Tja, leider hab ich die Rechnung ohne die anderen Teilnehmer gemacht. Die sind nämlich hier extrem langsam und gehen. Auf dem schmalen Singletrail ist es sehr schwer, zu überholen. Ich riskiere immer wieder Kopf und Kragen, um zu überholen, aber nach kurzer Laufstrecke kommt gleich die nächste Geh-Gruppe. So dauert es doch erheblich länger runter nach Hammersbach, als ich geplant hatte. Gut in Erinnerung habe ich noch die allerletzte Rampe: sie war so steil, dass ich sie kaum bewältigen konnte – und damals war es trocken! Kurz vorher treffe ich Eva, die hier hoch kommt, aber zu mehr als ein kurzes Hallo ist keine Zeit. Dann beginnt auch schon die berüchtigte Rampe und trotz der Fellcross komme ich sofort ins Rutschen. Ich hab gerade freie Bahn und bin relativ schnell unterwegs. Bevor es mir die Füße wegziehen kann, lehne ich mich etwas nach vorne und mache so schnell wie ich nur kann kleine Schritte. Kontrollierter freier Fall auf schlammigem Boden. Auf halber Höhe steht Horst und ruft noch, dass hier schon ganz viele gestürzt sind. Na toll – aber ich schaffe es tatsächlich heil bis unten. Puhh – das war grenzwertig!

Fotos hab ich natürlich keine machen können, dafür war ich zu beschäftigt damit, nicht zu stürzen. Unten schreie ich meine Begeisterung und meinen Stolz darüber hinaus. Kerstin war sich unsicher, wie lange sie auf mich wo warten soll und ist leider schon weg, lediglich Christiane hat sie gesehen, die etwa 30 Minuten vor mir ist.

Ich treffe sie erst an der zweiten Versorgungsstelle oberhalb vom Eibseeparkplatz. Bis dahin muss ich wieder einen steilen, aber nicht ganz so langen Anstieg neben Skipisten überwinden.

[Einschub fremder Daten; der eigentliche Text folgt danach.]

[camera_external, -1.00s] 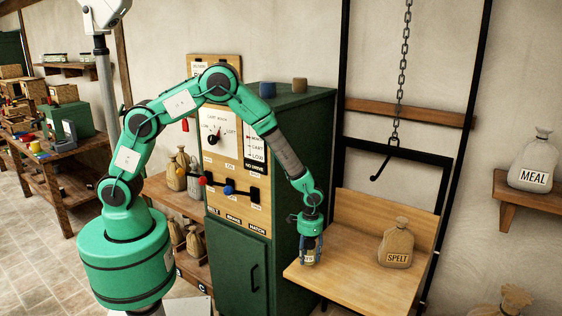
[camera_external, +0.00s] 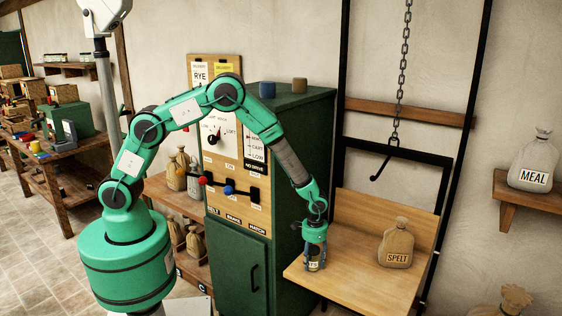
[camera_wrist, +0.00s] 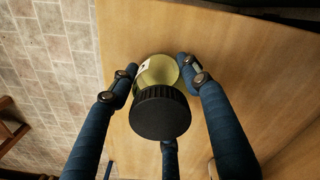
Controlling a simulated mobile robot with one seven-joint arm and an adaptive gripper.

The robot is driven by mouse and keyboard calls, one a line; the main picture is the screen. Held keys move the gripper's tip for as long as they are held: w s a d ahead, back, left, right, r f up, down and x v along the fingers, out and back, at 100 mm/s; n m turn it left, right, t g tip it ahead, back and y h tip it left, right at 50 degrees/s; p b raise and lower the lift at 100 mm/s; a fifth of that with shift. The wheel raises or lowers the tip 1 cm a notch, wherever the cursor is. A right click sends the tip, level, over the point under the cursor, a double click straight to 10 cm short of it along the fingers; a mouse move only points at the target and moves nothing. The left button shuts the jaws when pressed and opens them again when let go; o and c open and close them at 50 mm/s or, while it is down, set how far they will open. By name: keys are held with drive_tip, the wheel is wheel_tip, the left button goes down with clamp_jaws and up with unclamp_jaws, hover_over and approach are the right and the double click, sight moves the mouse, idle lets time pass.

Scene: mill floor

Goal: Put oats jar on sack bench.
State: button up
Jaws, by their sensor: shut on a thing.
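My gripper (camera_external: 314,254) is at the left part of the light wooden sack bench (camera_external: 345,277), pointing down. It is shut on the oats jar (camera_external: 314,266), whose label is mostly hidden by the fingers. In the wrist view the jar shows its black ribbed lid (camera_wrist: 160,112) and pale greenish glass body between my blue fingers (camera_wrist: 158,80). The bench board (camera_wrist: 240,45) lies beneath and around it. The jar looks upright and at or just above the board; I cannot tell whether it touches.
A sack marked SPELT (camera_external: 397,246) stands on the right of the bench. A chain with a hook (camera_external: 384,165) hangs above. A green cabinet (camera_external: 285,190) with levers stands left of the bench. The bench's middle front is clear.

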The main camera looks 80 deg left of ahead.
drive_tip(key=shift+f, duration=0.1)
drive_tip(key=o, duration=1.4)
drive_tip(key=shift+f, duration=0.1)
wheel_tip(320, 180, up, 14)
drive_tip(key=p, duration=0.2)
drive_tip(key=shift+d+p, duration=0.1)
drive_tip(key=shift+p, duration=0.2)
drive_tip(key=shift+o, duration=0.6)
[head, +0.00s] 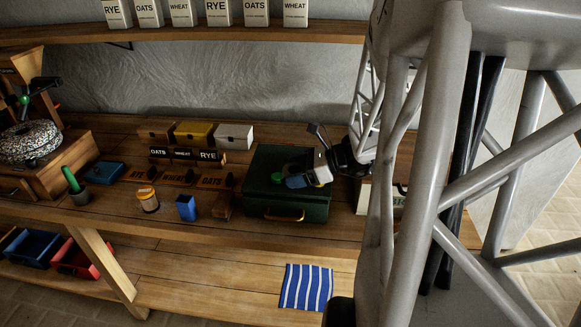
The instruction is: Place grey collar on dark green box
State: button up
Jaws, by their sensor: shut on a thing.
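The dark green box (263,202) stands on the workbench right of centre, lid shut, with a yellow handle on its front. My gripper (302,180) reaches in from the right over the right part of its lid. It is shut on a small greyish piece (296,182), which looks like the grey collar. The collar's outline is partly hidden by the fingers. I cannot tell whether it touches the lid.
A millstone (30,142) stands at far left. A striped cloth (306,287) lies on the lower shelf. My arm covers the right side.

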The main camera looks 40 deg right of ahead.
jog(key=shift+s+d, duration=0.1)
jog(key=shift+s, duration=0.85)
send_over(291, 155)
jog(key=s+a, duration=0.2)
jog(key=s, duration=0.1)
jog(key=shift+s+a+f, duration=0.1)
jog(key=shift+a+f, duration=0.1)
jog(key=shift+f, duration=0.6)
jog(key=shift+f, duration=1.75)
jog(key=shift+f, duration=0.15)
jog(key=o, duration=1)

Kerstin ist gerade abgelenkt, als ich einlaufe und sieht mich erst, als ich schon da bin. 5:45 ist das Zeitlimit, ich habe 3:50 gebraucht, also sogar noch etwas Zeit gut gemacht. Meine Renneinteilung heute ist sehr gut. Ich bin zwar verständlicherweise etwas abgekämpft, aber es geht noch gut.

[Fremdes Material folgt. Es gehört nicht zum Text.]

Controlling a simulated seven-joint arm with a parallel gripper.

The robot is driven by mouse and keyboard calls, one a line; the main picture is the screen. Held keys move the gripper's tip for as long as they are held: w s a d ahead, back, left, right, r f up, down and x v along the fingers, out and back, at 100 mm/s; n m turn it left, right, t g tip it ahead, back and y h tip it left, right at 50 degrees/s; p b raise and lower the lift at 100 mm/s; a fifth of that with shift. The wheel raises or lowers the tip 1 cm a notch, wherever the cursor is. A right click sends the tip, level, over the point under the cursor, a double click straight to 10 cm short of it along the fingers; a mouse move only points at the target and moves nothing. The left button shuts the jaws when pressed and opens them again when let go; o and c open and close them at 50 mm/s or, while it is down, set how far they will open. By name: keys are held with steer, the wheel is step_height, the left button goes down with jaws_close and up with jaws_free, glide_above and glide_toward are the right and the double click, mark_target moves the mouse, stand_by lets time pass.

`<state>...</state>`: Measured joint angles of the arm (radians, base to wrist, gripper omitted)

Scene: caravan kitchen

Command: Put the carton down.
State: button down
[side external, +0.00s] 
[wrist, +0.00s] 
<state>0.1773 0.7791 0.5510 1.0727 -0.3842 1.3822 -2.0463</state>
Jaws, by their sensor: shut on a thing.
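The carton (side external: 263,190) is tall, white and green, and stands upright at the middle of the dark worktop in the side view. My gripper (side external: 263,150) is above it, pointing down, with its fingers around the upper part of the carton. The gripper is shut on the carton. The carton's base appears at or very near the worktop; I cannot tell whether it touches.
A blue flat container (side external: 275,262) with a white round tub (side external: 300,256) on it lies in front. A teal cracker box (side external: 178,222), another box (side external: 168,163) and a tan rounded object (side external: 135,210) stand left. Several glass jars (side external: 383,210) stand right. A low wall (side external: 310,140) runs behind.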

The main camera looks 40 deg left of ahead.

Und weiter geht’s wieder rauf bis zu deutsch-österreichischen Grenze auf 1520 Metern Höhe. Hier ist ganz in der Nähe die Station „Riffelriss“ der Zugspitzbahn. Kurz hinter der Grenze laufe ich auf einen Läufer auf, der den Namen Joao Carlos auf der Startnummer stehen hat. Ich spreche ihn auf Spanisch an und er antwortet ebenso auf Spanisch. Am nächsten Tag lerne ich ihn näher kennen: er kommt aus Portugal und lebt jetzt in Liechtenstein (einer von 6 Teilnehmern aus Liechtenstein).

Der nun folgende Downhill bis zur Talstation der österreichischen Zugspitzbahn ist gut zu laufen und Kerstin erwartet mich schon mit einer wunderbaren Cola.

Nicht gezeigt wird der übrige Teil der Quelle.